Thursday, June 4, 2015

1.4.1 Antenna types

There are a number of types of antenna used for wireless LANs. Generally they can be categorised as omnidirectional versus directional, indoor or outdoor. Many modern indoor APs have internal omnidirectional antennas. For point to point deployments, directional antennas are used. The provide high gain and are design for the outdoor environment. Examples of outdoor directional antennas are Yagi, patch, dish and mesh.


Omnidirectional antennas are design to transmit and receive signals in all directions equally (although less so along the axis of the antenna). The rubber-ducky antenna is a common example of an omnidirectional antenna.

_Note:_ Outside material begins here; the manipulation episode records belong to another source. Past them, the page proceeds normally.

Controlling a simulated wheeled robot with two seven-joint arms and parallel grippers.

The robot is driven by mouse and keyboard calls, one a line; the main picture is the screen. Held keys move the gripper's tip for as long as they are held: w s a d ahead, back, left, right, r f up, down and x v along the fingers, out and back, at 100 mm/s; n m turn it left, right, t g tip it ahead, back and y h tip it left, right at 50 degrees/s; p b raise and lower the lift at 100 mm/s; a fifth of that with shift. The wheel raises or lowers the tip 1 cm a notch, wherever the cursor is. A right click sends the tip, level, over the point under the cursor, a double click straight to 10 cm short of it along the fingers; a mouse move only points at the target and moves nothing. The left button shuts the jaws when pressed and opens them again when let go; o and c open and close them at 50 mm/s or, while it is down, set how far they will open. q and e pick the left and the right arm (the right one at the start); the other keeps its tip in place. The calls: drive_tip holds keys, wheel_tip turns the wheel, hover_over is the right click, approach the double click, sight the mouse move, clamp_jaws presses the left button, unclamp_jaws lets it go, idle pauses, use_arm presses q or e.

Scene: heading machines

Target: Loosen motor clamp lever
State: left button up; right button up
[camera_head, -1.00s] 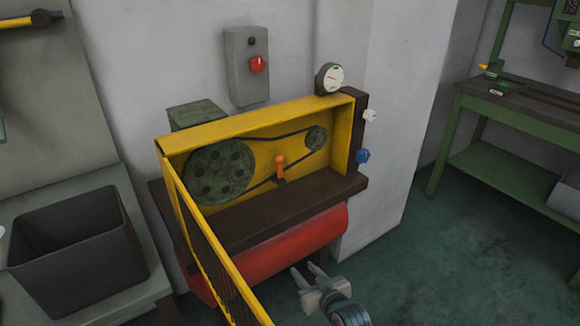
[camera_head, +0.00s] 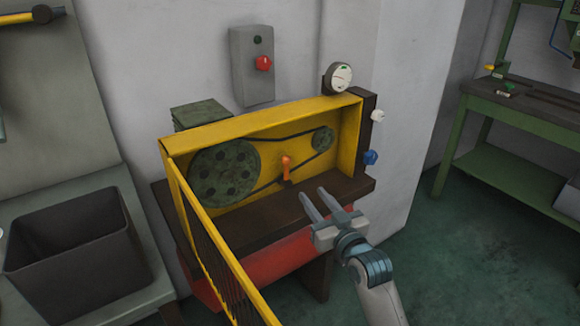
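The motor clamp lever (camera_head: 286,168) is a small orange handle standing upright inside the yellow belt housing (camera_head: 240,126). It sits between the large green pulley (camera_head: 223,173) and the small pulley (camera_head: 322,139), close to the belt. My right gripper (camera_head: 325,202) is open and empty. It is in front of the brown base ledge, below and to the right of the lever, with its fingers pointing up toward the housing and apart from the lever. My left gripper is not in view.
The yellow mesh guard (camera_head: 215,250) stands swung open at the housing's left, toward me. A red tank (camera_head: 280,255) lies below. A gauge (camera_head: 338,78), a white knob (camera_head: 378,115) and a blue knob (camera_head: 370,157) are at the right. A dark bin (camera_head: 75,245) stands left.

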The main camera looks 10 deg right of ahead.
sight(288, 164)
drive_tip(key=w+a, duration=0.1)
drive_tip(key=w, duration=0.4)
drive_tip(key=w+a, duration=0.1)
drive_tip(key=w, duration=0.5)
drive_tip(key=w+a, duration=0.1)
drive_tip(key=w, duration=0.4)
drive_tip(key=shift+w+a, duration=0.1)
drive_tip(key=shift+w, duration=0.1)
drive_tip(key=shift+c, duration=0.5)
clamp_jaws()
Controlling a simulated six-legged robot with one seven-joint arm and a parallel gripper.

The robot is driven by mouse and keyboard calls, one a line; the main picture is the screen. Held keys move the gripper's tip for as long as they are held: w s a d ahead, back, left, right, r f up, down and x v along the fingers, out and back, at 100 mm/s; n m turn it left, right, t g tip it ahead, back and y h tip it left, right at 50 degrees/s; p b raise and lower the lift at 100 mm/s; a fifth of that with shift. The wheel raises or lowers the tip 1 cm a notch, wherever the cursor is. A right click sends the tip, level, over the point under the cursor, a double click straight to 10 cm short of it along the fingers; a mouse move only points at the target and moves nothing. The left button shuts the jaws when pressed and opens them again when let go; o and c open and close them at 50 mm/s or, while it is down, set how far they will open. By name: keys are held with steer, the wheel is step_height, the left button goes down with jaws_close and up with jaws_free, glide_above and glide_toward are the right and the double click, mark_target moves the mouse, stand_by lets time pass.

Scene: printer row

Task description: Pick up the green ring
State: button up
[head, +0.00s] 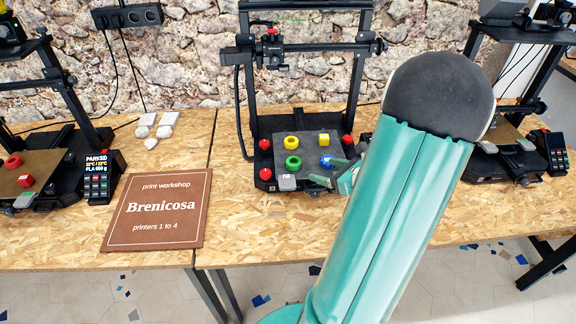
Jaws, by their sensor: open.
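The green ring (293,162) lies flat on the dark bed of the middle printer (301,191). It is in front of a yellow ring (291,142) and left of a blue object (326,160). My gripper (325,180) is open, low over the front right of the bed, to the right of and nearer than the green ring, apart from it. My arm hides part of the gripper and the bed's right side.
A yellow block (323,139), red pieces (265,144) and a grey block (287,182) are also on or beside the bed. The printer's uprights and crossbar (310,46) rise behind. A brown sign (158,209) lies left on the wooden bench (240,228).

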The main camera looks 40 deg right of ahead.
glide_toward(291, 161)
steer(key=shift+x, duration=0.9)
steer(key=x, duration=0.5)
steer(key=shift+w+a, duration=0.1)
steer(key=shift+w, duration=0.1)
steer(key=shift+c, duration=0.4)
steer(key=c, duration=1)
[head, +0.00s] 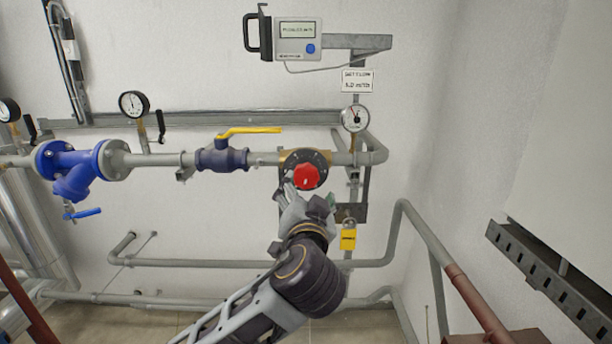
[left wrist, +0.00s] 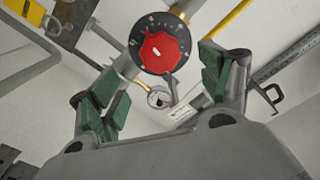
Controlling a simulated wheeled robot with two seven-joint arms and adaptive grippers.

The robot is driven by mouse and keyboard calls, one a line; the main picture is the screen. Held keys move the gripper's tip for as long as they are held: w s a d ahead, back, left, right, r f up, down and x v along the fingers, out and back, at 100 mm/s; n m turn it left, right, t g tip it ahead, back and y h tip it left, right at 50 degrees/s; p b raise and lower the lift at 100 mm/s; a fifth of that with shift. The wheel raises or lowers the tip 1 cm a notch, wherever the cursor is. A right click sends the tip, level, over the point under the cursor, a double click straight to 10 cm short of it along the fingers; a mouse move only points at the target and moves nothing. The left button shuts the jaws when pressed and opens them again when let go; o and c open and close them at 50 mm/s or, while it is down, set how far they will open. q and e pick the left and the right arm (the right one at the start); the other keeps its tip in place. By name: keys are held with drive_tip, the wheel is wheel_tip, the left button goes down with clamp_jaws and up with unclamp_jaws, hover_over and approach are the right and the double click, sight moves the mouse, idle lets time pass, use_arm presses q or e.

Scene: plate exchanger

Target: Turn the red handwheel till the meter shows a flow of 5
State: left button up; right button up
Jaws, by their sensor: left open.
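The red handwheel (head: 307,177) sits on a round black dial on the pipe in the head view. In the left wrist view the red handwheel (left wrist: 161,53) shows ahead, between and beyond the green finger pads. My left gripper (head: 306,197) is just below the handwheel, open and empty; its fingers (left wrist: 160,90) stand wide apart in the left wrist view. No contact with the wheel is seen. The meter (head: 297,42) is a grey box with a small screen at the top; its reading is too small to make out. My right gripper is not in view.
A yellow-handled valve (head: 222,157) and a blue strainer (head: 80,170) sit left on the same pipe. A round gauge (head: 355,118) and a paper sign (head: 357,81) are to the right. A yellow tag (head: 348,239) hangs below. A perforated metal rail (head: 548,280) juts in at right.

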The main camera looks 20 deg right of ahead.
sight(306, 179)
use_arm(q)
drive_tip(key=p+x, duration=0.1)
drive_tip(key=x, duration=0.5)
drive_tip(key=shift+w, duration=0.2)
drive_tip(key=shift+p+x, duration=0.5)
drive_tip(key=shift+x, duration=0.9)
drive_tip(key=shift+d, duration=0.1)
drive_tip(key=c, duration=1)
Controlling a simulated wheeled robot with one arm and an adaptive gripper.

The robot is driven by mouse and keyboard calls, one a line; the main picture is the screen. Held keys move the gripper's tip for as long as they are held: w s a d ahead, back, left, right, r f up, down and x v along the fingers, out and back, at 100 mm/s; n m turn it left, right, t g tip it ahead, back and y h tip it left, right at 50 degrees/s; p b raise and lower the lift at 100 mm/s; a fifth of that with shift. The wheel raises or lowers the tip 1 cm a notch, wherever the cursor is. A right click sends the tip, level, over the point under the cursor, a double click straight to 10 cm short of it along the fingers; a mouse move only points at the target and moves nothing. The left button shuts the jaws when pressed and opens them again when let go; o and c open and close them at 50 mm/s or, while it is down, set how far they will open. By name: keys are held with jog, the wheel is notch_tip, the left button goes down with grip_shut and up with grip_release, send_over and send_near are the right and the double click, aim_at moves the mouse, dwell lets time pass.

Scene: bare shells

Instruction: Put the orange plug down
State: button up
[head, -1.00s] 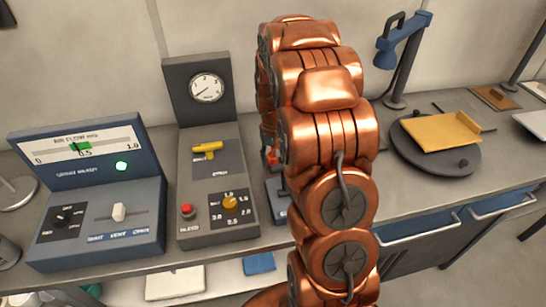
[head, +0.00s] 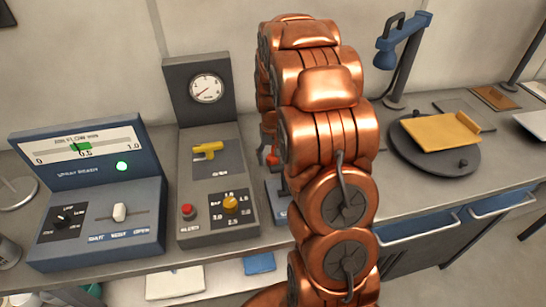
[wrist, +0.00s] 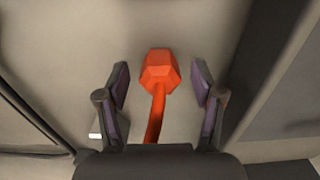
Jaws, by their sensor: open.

Antennas are passive gain devices, in other words they concentrate a signal in certain directions but the overall power output is never more than the input power. Antenna gain is compare to a theoretical isotropic antenna which radiate signal in a perfect sphere. A dipole omnidirectional antenna will generally have a gain of about 2.15dBi.Its radiation pattern will be squashed in the vertical plane (usually desibed as doughnut shaped).

Directional Antennas

Directional antennas focus the energy and therefore have a higher gain than omnidirectional antennas. They are used for indoor areas such as hallways and in warehouses to direct the signal between racking.

Antennas are designated by their beamwidth. This describes how focused the energy is in the vertical plane and is calculated as the range between the half power points i.e. the points where the power output is half that of the maximum power.